Would you respond with a trip to the grocery store to purchase food to send to those in the region? Likely not. It would be costly, take too long to reach those in need, and risk spoilage while transported.
Yet that’s the approach our food aid program has taken since July 10th, 1954: when the United States enacted Public Law 480 to establish foreign food aid program that would dominate the world in tonnage for the next fifty years. Passed after the Korean War, the United States Government was keen on weaponizing the embarrassing agricultural overproduction, caused by a plethora farm price support programs, against the Soviet Union as a foreign policy tool.
PL-480’s attempt to garner political support from farmers, and it’s design as a geopolitical bargaining chip came at a cost of the program’s humanitarian efficacy. These competing interests fostered a status quo in the United States for the international food aid program to be exploited for greed — charity in name only.
Agriculture markets prior to aid
While simplified in relation to the intricacies of the real world, a Marshall diagram helps to understand the economic effects of food aid in the aggregate. To the right I’ve included a diagram of the maize market in an impoverished region.
The first observation of note is the inelasticity of domestic demand for food.

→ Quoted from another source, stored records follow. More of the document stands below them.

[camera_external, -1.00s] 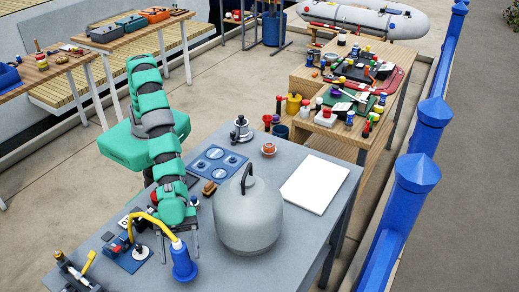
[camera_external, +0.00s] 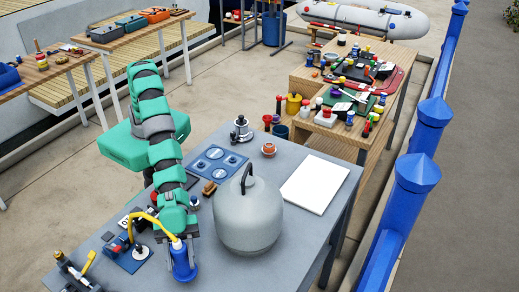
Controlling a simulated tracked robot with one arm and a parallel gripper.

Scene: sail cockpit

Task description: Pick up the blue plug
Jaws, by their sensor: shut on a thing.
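The blue plug (camera_external: 182,265) is a blue cylinder with a wider flange at its lower end. It stands roughly upright near the front of the grey table (camera_external: 222,280). Whether the plug's lower end touches the table cannot be told.
A large grey gas bottle (camera_external: 247,218) stands close to the right of my gripper. A white board (camera_external: 314,184) lies at the table's right. A blue panel (camera_external: 214,165) and a small metal stove-like item (camera_external: 241,130) are behind. Brass fittings (camera_external: 75,272) sit at the front left.

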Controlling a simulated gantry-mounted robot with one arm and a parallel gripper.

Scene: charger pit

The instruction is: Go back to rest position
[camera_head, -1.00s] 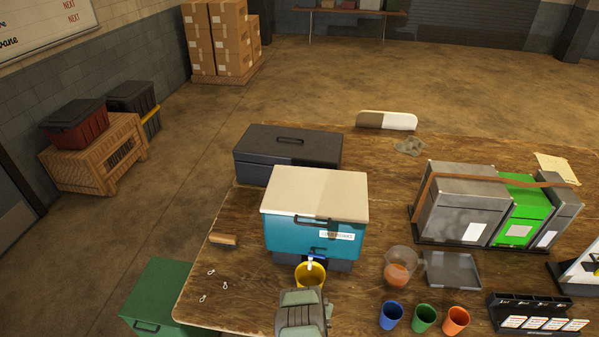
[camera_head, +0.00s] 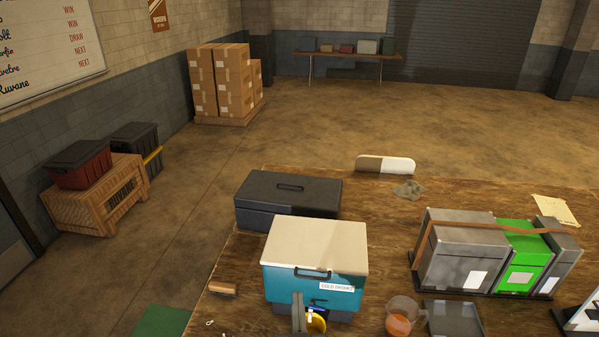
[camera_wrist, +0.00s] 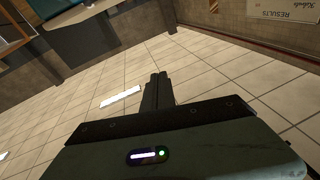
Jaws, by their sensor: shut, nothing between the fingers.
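My gripper (camera_wrist: 158,78) shows in the wrist view with its two dark fingers together and nothing between them. In the head view a slim grey part of my arm shows at the bottom, in front of the teal drinks cooler (camera_head: 314,272). The yellow cup (camera_head: 317,322) stands below the cooler's tap, partly hidden by my arm and cut by the lower edge.
A dark toolbox (camera_head: 287,195) stands behind the cooler on the wooden table (camera_head: 385,225). A pitcher with orange drink (camera_head: 400,320) and a grey tray (camera_head: 453,318) lie right of it. Strapped grey and green boxes (camera_head: 520,265) stand further right.

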Secondly, the world price level (Wp) of food is below the autarky intersection of the demand & supply lines. Domestic producers earn income by supplying quantities “X” + “Y” to the local market.

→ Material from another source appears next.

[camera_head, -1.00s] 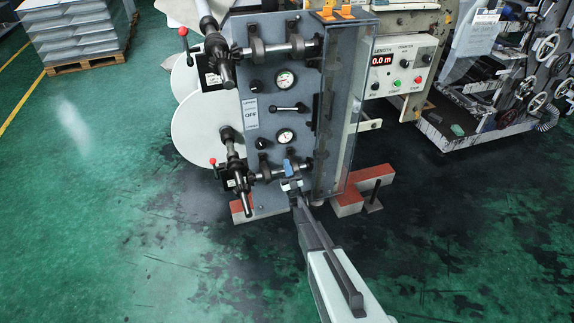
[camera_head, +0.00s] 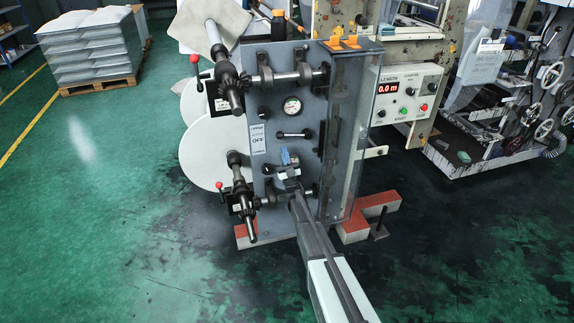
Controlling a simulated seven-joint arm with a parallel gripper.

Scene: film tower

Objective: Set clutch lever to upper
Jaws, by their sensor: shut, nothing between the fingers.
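The clutch lever (camera_head: 293,134) is a short dark handle on the grey machine panel (camera_head: 270,95). It lies roughly horizontal, right of a white label plate (camera_head: 258,139) reading OFF in large letters. Smaller words stand at the plate's top and bottom. My gripper (camera_head: 285,158), with blue at its tip, is shut and empty. It is below the lever in the picture, in front of the lower panel, and hides the lower gauge. A small gap shows between its tip and the lever; its depth from the panel is hard to tell.
A round gauge (camera_head: 292,106) is above the lever. Dark shafts (camera_head: 235,90) with red-knobbed levers (camera_head: 194,59) jut out at left. A clear guard (camera_head: 345,130) stands along the panel's right side, beside a control box (camera_head: 407,94). Open green floor is in front.

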The competitive advantage of domestic farmers lies within their lower transportation costs, and ability to focus on the most productive land available. This enables local producers to “beat” the world price in regional markets. Quantity “Z” of maize is imported into the local market. Producer surplus is equal to the area above the supply curve (Sd) and below the dotted world price level (Wp).
Agriculture markets with food aid
Let us now examine the effects of an influx of food aid. Upon receiving the aid, the dotted line representing the world price (Wp) now shifts to the heavier line (Wpfa). Essentially, the world price for maize up to donated quantity “A” of food aid is provided at a price of $0 — with quantities past “A” being provided at the previous world price level (Wp). This leaves farmers to produce the quantity of food found in region “Y”. Region “Z” is still imported as it was before.

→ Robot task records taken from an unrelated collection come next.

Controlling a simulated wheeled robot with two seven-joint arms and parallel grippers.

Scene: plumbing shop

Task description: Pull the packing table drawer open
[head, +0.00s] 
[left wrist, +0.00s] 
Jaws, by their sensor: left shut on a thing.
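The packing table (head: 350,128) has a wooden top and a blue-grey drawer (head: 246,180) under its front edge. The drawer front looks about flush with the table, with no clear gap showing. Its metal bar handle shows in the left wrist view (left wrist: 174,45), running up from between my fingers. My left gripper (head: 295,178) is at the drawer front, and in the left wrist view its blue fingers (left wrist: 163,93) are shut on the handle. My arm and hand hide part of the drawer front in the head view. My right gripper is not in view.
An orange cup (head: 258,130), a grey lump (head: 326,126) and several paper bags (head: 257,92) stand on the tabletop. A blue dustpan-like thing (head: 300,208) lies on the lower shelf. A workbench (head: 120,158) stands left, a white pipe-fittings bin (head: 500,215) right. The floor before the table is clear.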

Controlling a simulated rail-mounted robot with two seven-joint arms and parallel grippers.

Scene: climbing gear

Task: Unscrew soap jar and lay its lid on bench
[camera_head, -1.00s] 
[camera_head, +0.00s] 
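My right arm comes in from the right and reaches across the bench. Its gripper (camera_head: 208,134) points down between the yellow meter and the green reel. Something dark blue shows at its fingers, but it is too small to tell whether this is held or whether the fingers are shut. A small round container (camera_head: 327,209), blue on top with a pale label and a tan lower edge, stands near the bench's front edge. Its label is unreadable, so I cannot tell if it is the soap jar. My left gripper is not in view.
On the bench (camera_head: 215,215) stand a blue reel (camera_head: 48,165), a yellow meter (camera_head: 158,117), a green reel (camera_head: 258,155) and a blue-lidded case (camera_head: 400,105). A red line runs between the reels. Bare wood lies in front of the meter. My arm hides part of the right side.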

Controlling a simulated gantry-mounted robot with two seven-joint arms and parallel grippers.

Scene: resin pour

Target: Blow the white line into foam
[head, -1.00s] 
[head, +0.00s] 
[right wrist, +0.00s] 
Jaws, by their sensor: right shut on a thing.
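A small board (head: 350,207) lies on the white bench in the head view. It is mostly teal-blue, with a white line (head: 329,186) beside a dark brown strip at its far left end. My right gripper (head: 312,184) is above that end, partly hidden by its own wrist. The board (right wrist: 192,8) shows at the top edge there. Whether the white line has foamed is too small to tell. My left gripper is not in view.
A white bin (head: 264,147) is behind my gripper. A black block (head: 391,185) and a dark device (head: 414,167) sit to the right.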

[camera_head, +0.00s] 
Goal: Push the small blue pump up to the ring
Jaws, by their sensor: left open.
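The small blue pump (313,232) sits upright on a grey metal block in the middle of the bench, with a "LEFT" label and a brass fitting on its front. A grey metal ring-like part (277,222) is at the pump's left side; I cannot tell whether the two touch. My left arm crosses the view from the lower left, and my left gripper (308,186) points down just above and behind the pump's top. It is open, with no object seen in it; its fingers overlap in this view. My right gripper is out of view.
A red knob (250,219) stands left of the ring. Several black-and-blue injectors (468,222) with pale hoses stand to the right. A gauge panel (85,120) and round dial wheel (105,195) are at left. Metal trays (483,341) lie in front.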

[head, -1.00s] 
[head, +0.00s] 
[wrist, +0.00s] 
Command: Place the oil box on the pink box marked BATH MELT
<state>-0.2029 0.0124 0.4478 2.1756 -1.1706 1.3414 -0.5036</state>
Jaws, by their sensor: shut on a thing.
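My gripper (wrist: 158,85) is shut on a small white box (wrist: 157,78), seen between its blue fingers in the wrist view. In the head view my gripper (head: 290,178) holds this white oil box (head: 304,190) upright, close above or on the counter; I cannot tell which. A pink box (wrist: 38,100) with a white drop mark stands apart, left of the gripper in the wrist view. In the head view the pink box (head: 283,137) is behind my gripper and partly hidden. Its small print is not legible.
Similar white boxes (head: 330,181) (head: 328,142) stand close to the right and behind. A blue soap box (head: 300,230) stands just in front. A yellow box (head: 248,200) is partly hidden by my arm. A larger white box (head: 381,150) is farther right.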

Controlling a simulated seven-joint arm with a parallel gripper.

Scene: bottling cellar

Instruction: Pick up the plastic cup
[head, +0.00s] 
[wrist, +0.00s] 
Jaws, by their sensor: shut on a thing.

However, while local farmers could previously supply “X” + “Y” food to the marketplace, the opportunity offered by region “X” has been displaced by food aid flooding the local markets.
This results in a loss of income to farmers displayed by the shaded area “I”. Farmers are not simply an afterthought: 75% of the world’s impoverished live in rural areas, and of that number, 86% rely on agriculture as their primary source of income [World Bank Development Report, 2008]
It’s important to note that agriculture is not a fluid market with costless entry & exit of labor. It takes time (often generations) for herds to be bred, production techniques to be refined, development of arable land, and capital to be invested into equipment.
Exporting food aid into a region over a long-term reduces local incomes and the local supply of experienced farm labor diminishes. This results in a societal reliance on receiving food aid in the future. While it may be a counter-intuitive at first, providing long-term food aid results in the unintended consequence of increasing structural food insecurity of the region.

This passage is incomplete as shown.